After a long fratricidal war, Mohammed I., the youngest of Bayezíd's sons, succeeded to his father's dominions. The greater part of his reign was spent in restoring the Ottoman power in western Asia, and thus the Byzantines obtained a respite, by which they knew not how to profit. Morad, or Amurath II., raised the glory of the Ottomans to a height greater than it had yet attained. He deprived the Greeks of all their cities and castles on the Euxine Sea, and along the coasts of Thrace, Macedon, and Thessaly; he even stormed the fortifications that had been constructed across the Corinthian isthmus, and carried his victorious arms into the midst of the Peloponnesus. The Grecian emperors acknowledged him as their superior lord, and he, in turn, accorded them protection. Two Christian heroes arrested the progress of the sultan, John Hunniades, and George Castriot, better known by the name of Scanderbeg. Hunniades was a celebrated Hungarian general; he drove the Turks from Servia, whose possession they eagerly coveted, and long impeded their progress westward. Scanderbeg was an Albanian prince, possessing a small district in the Epirote mountains, of which Croia was the capital. At the head of a small but faithful band of followers he long resisted the mighty armies of the Ottomans, and compelled Amurath himself to raise the siege of Croia.

At length Mohammed II. ascended the Ottoman throne (A.D. 1451), and from the moment of his accession directed all his efforts to the capture of Constantinople.
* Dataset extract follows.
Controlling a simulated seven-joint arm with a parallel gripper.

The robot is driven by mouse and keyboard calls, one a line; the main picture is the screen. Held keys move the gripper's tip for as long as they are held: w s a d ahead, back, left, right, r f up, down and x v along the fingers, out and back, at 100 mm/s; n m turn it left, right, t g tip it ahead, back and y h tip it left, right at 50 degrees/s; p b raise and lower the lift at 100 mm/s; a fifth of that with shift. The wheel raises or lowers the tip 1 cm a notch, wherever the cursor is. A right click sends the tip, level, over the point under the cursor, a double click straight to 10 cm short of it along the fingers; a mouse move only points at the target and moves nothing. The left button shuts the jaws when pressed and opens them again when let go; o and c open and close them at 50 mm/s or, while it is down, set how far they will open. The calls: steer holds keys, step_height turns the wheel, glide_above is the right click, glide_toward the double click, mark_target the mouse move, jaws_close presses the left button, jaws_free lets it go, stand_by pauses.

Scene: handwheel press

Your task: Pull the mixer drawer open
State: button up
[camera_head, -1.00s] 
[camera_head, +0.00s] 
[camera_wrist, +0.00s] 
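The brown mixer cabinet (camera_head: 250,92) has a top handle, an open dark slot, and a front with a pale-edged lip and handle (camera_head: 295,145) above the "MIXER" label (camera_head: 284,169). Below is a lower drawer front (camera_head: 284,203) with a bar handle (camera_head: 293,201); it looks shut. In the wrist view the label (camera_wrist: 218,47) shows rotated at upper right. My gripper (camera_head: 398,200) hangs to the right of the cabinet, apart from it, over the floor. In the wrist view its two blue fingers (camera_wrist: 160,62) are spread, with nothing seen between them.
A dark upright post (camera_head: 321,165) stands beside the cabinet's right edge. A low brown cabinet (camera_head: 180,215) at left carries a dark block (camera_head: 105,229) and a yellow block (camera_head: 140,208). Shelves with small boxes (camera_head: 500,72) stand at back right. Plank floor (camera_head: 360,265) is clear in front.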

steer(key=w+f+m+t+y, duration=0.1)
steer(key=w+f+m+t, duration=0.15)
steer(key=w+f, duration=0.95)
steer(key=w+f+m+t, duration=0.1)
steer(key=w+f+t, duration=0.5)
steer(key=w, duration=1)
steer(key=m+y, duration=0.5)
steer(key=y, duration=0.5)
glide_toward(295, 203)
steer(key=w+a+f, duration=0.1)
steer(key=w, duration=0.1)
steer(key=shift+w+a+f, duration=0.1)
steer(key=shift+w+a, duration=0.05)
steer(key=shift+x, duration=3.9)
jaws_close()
At the head of an army of three hundred thousand men, supported by a fleet of three hundred sail, he laid siege to this celebrated metropolis, and encouraged his men by spreading reports of prophecies and prodigies that portended the triumph of Islamism. Constantine, the last of the Greek emperors, met the storm with becoming resolution; supported by the Genoese, and a scanty band of volunteers from western Europe, he maintained the city for fifty-three days, though the fanaticism of his enemies was raised to the highest pitch by their confident reliance on the favour of heaven, while prophecies

of impending woe and desolation proportionally depressed the inhabitants of Constantinople. At length, on the 29th of May, A.D. 1453, the Turks stormed the walls, the last Constantine fell as he boldly disputed every inch of ground, multitudes of his subjects were massacred in the first burst of Turkish fury, the rest were dragged into slavery, and when Mohammed made his triumphal entry he found the city a vast solitude. A shade of melancholy mingled with the pride of victory; he vented his feelings in a quotation from the Persian poet Sadî,—

The spider spreads the hangings of the palace of Cæsar,
The owl relieves the sentry on the towers of Afrasiáb.
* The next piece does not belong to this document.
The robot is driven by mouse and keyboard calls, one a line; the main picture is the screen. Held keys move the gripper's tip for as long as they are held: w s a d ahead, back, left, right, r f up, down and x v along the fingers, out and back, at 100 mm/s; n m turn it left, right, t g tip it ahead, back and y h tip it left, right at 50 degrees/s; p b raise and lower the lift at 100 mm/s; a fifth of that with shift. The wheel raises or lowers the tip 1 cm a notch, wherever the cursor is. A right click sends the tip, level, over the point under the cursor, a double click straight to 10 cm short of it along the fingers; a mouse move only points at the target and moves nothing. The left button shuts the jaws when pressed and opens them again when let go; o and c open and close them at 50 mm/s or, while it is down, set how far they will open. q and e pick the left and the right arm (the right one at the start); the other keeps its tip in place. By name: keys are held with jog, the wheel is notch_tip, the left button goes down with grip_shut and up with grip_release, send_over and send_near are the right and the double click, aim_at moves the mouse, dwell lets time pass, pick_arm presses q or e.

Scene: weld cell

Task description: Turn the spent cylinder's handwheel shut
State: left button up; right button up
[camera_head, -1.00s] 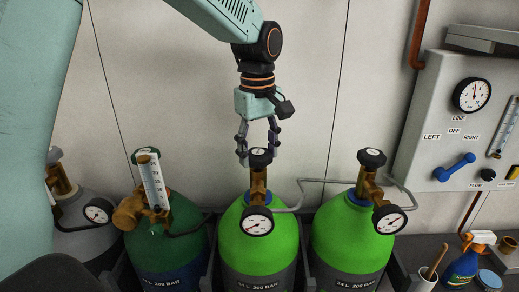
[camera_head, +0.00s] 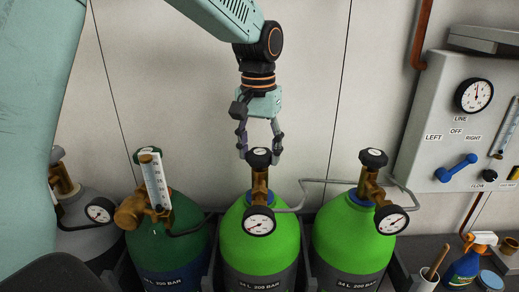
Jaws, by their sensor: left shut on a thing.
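Two bright green cylinders stand side by side, the left one (camera_head: 258,247) in the middle of the view and the right one (camera_head: 345,237) beside it. Each has a brass valve, a round gauge and a black handwheel on top. My left gripper (camera_head: 259,148) points down from above and is shut on the handwheel (camera_head: 258,159) of the left bright green cylinder, one finger on each side. The right cylinder's handwheel (camera_head: 373,157) is untouched. The gauge (camera_head: 259,221) on the left one is too small to read surely. My right gripper is not in view.
A dark green cylinder (camera_head: 165,245) with a flow tube and a grey cylinder (camera_head: 82,240) stand to the left. A grey pipe (camera_head: 325,181) links the bright green cylinders. A wall panel (camera_head: 430,160) with a blue lever (camera_head: 456,167) is at right. A spray bottle (camera_head: 465,265) stands below it.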

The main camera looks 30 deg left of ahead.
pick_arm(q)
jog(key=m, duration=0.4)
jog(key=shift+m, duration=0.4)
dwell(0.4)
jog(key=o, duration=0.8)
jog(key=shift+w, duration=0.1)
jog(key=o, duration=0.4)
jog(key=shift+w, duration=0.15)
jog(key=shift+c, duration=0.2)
The conquest of Constantinople was followed by that of Servia, Bosnia, Albania, Greece, including the Peloponnesus, several islands of the Archipelago, and the Greek empire of Trebizond. All Christendom was filled with alarm; Pope Pius II. convened a council at Mantua, for the purpose of organising a general association to resist the progress of the Turks (A.D. 1459). A crusade was preached by his order, and he was about to undertake the command of the expedition in person, when death cut short his projects at Ancona (A.D. 1464). The Christian league was dissolved by his death, the Turks were permitted to establish their empire in Europe, and this received a great increase both of security and strength by the voluntary tender of allegiance which the khans of the Crimea made to Mohammed II. (A.D. 1478). After the first burst of fanaticism was over, Mohammed granted protection to his Christian subjects, and by his wise measures Constantinople was restored to its former prosperity.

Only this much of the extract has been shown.